Lanzar a las mujeres a liderar empresas que se sospechan fallidas es la estrategia machista que se esconde tras la trampa de la equidad porque no hay acceso libre ni competición neutral si las desigualdades son estructurales y tienen su asiento en la definición de las reglas del juego. Alimentar esta trampa suele ser rentable para corporaciones y partidos, no solo por razones propagandísticas, sino porque en estas situaciones las mujeres que pelean por mantenerse en el poder no lo hacen por deporte o ambición desmedida sino por conservar su salud mental, sus relaciones sociales y familiares, su reputación y su vida laboral.
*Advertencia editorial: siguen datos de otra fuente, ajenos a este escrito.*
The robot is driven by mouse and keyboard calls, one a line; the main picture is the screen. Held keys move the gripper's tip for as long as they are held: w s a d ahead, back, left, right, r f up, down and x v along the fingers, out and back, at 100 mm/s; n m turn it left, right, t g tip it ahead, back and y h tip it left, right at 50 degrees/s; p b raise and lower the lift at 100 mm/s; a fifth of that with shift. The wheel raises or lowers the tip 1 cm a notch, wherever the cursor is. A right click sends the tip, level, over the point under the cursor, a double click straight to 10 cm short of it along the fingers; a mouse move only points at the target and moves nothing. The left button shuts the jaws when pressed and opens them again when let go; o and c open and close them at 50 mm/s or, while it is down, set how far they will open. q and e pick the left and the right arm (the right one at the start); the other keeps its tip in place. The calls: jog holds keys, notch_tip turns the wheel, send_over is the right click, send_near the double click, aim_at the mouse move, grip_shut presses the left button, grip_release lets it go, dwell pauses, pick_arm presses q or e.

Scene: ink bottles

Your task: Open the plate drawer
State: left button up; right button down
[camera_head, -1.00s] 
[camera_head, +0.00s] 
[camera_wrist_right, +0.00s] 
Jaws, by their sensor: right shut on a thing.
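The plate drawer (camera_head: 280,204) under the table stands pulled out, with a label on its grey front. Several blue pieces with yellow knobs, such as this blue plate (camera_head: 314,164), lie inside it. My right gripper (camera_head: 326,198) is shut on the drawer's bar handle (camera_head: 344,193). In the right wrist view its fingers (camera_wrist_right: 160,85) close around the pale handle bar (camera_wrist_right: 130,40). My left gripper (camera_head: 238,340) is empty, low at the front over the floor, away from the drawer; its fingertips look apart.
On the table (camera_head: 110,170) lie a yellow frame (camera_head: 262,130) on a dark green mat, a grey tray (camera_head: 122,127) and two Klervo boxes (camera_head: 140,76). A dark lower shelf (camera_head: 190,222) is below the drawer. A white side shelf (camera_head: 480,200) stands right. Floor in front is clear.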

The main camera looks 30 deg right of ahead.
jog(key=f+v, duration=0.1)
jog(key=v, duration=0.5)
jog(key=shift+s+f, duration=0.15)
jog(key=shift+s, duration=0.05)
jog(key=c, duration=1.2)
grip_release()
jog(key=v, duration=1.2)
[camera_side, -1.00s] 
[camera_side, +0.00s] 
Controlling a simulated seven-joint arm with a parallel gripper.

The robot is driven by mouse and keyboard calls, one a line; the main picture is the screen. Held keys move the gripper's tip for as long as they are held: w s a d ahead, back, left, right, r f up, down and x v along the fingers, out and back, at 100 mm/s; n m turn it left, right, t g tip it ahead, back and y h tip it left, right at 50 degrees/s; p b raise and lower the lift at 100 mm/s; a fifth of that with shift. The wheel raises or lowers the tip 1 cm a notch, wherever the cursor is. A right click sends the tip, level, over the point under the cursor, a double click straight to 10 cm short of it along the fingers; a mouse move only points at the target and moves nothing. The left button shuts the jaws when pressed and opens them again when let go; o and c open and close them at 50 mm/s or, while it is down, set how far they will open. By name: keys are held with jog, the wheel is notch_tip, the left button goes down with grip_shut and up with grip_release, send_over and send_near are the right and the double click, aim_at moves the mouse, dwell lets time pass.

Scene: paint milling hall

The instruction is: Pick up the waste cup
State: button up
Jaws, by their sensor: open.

Es una lucha a muerte en la que es obligado hacer coincidir los intereses de la “organización” con los propios y las claves del éxito pasan, necesariamente, por ocultar las evidencias.

Para triunfar, se debe caminar sobre el precipicio con seguridad, confianza y autosuficiencia, demostrando que se es capaz, sin que nadie pueda percibir duda o debilidad. El problema es que este sobreesfuerzo por superar el “síndrome de la impostora” en medio de la tormenta, conduce a muchas mujeres en el poder a mecanismos de despersonalización profundamente masculinizantes. Y esos mecanismos contraintuitivos deterioran su mundo relacional, las alejan de su realidad y las dejan solas frente a sus propios errores.

No es extraño que, como decía Gilligan, en sus procesos de socialización, las mujeres acaben temiendo más el éxito que al fracaso o vivan cualquier promoción de manera contradictoria, que aprendan a tolerar mejor la frustración o que, a priori, tengan una concepción transitoria del poder, porque los hechos demuestran que en las altas esferas su supervivencia personal y social está casi siempre comprometida. Tampoco es extraño que las pocas que superan pruebas de este calibre acaben en manos de los que postergaron “voluntariamente” sus victorias o se vean obligadas a asumir las reglas que sus depredadores diseñaron contra ellas.

El liderazgo femenino puede ser muy transformador si se ejerce desde la elección libre, la competición neutral y los criterios propios, pero cuando las cartas están marcadas y la situación es crítica, las oportunidades históricas son regalos envenenados. Las que se perciben como “últimas” oportunidades acarrean un coste muy alto para las mujeres cuando las batallas se pierden y también cuando se ganan. La paradoja consiste en que, a pesar de eso, no hay más remedio que darlas.